• Records shown
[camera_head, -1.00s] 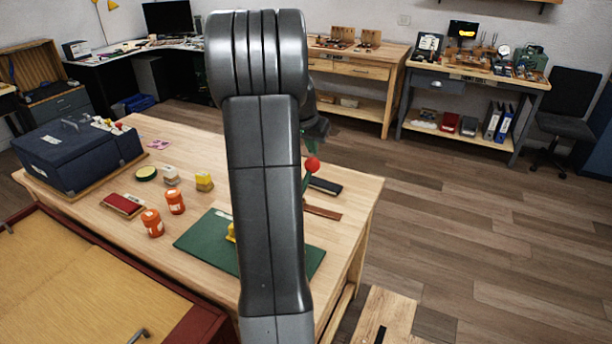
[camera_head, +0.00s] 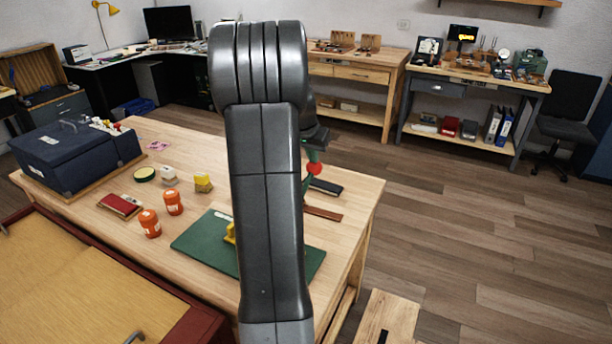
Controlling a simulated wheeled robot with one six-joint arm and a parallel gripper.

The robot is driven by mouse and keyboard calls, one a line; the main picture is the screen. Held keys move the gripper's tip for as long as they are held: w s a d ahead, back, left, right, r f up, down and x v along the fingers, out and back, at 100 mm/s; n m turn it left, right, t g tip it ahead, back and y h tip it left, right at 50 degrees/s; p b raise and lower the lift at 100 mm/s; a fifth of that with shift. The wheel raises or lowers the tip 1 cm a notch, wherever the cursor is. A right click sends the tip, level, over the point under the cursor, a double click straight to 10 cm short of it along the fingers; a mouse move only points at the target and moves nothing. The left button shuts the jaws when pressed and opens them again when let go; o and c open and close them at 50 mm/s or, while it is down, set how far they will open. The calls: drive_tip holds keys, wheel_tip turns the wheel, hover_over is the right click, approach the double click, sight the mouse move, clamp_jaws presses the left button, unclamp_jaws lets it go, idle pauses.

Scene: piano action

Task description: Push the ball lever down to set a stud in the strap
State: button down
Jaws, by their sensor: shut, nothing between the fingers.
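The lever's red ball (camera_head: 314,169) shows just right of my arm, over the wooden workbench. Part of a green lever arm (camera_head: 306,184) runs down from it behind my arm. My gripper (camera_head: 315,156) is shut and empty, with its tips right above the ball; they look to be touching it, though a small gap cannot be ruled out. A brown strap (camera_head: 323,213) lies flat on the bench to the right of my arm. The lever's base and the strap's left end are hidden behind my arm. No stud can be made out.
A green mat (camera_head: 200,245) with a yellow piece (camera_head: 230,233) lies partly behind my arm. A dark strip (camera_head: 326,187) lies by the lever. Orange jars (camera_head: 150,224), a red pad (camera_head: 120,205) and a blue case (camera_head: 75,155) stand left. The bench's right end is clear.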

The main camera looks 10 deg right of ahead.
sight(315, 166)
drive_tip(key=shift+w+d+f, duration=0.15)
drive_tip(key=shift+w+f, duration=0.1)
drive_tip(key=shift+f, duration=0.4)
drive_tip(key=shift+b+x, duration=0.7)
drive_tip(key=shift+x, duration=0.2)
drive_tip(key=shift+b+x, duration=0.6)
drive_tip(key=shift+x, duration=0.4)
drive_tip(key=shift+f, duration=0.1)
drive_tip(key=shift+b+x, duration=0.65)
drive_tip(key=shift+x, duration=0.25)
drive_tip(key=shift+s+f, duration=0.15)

--

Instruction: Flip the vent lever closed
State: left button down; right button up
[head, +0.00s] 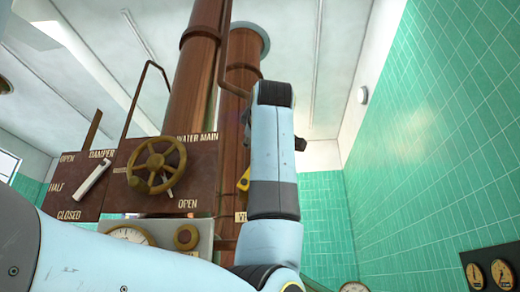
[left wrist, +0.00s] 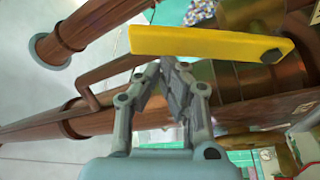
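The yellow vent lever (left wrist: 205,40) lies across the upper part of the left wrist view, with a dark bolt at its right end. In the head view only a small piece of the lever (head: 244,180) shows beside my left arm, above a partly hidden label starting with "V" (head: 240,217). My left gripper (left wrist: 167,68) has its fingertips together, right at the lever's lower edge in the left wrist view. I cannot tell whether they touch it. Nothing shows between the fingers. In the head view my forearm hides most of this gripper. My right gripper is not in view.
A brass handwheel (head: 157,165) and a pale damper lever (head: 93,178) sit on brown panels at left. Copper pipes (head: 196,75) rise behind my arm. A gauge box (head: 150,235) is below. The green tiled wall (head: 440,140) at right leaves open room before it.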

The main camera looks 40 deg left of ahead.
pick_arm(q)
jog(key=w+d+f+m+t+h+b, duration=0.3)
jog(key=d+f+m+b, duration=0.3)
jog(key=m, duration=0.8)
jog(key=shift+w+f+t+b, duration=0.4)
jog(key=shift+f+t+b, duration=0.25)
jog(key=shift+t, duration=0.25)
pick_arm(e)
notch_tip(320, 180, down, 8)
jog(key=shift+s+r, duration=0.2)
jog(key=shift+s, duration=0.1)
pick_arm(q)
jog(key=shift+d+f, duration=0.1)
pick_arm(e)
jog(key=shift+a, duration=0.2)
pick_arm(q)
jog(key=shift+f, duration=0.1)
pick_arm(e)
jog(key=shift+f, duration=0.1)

• Exercise task
Across the entries, how many lines contain "State"? Reply with the number only.

• Task solution
2